WRITTEN INSTRUCTION – It is required that all of the data be written out exactly.
┏━━
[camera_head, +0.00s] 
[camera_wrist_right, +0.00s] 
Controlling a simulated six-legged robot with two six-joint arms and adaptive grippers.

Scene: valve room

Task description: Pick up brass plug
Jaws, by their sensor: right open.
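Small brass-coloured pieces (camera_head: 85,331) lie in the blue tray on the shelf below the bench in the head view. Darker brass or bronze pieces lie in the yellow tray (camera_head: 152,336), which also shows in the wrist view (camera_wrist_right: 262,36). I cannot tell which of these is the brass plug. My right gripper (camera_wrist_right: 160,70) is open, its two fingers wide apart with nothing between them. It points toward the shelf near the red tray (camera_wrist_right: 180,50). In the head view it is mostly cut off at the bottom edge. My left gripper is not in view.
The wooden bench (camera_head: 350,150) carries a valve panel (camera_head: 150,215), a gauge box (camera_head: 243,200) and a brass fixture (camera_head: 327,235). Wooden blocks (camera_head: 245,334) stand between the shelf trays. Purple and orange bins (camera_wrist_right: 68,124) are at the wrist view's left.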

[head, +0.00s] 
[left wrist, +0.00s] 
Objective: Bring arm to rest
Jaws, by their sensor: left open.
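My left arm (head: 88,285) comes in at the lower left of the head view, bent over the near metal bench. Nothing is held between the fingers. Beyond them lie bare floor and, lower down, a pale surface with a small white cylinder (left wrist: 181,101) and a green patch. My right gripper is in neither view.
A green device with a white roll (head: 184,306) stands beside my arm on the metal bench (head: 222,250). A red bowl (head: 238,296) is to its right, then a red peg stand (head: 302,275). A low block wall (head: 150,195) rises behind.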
┗━━
COMPLETE ANSWER –
[camera_head, +0.00s] 
[camera_wrist_right, +0.00s] 
Controlling a simulated six-legged robot with two six-joint arms and adaptive grippers.

Scene: valve room

Task description: Pick up brass plug
Jaws, by their sensor: right open.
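Small brass-coloured pieces (camera_head: 85,331) lie in the blue tray on the shelf below the bench in the head view. Darker brass or bronze pieces lie in the yellow tray (camera_head: 152,336), which also shows in the wrist view (camera_wrist_right: 262,36). I cannot tell which of these is the brass plug. My right gripper (camera_wrist_right: 160,70) is open, its two fingers wide apart with nothing between them. It points toward the shelf near the red tray (camera_wrist_right: 180,50). In the head view it is mostly cut off at the bottom edge. My left gripper is not in view.
The wooden bench (camera_head: 350,150) carries a valve panel (camera_head: 150,215), a gauge box (camera_head: 243,200) and a brass fixture (camera_head: 327,235). Wooden blocks (camera_head: 245,334) stand between the shelf trays. Purple and orange bins (camera_wrist_right: 68,124) are at the wrist view's left.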

[head, +0.00s] 
[left wrist, +0.00s] 
Objective: Bring arm to rest
Jaws, by their sensor: left open.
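My left arm (head: 88,285) comes in at the lower left of the head view, bent over the near metal bench. Nothing is held between the fingers. Beyond them lie bare floor and, lower down, a pale surface with a small white cylinder (left wrist: 181,101) and a green patch. My right gripper is in neither view.
A green device with a white roll (head: 184,306) stands beside my arm on the metal bench (head: 222,250). A red bowl (head: 238,296) is to its right, then a red peg stand (head: 302,275). A low block wall (head: 150,195) rises behind.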

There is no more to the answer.